*** Stored data

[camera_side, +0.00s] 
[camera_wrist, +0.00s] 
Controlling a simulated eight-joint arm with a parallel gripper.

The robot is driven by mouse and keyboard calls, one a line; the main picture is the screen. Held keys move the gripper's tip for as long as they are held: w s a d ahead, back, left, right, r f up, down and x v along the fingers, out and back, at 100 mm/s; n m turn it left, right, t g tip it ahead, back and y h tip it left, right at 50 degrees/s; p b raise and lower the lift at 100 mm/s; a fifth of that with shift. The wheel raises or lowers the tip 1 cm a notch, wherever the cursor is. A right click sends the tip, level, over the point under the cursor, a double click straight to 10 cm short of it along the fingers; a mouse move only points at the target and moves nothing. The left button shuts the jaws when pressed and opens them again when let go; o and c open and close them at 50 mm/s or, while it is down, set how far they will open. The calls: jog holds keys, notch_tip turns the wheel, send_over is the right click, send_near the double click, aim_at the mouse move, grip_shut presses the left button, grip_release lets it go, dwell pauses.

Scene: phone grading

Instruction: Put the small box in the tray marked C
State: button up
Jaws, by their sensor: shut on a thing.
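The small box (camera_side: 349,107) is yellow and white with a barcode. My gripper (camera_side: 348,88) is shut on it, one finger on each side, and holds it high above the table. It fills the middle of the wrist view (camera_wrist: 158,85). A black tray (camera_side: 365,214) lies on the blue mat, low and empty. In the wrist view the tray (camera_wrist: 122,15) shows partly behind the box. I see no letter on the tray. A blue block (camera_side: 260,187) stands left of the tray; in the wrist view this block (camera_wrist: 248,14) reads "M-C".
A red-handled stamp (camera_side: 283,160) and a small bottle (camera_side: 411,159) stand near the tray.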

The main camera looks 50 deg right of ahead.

******

• What to work on:
Go back to the data above and please quote exactly, and only, the lines from the line with "Jaws, by their sensor: shut on a thing." through its last line.

• Written reply:
Jaws, by their sensor: shut on a thing.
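The small box (camera_side: 349,107) is yellow and white with a barcode. My gripper (camera_side: 348,88) is shut on it, one finger on each side, and holds it high above the table. It fills the middle of the wrist view (camera_wrist: 158,85). A black tray (camera_side: 365,214) lies on the blue mat, low and empty. In the wrist view the tray (camera_wrist: 122,15) shows partly behind the box. I see no letter on the tray. A blue block (camera_side: 260,187) stands left of the tray; in the wrist view this block (camera_wrist: 248,14) reads "M-C".
A red-handled stamp (camera_side: 283,160) and a small bottle (camera_side: 411,159) stand near the tray.

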The main camera looks 50 deg right of ahead.

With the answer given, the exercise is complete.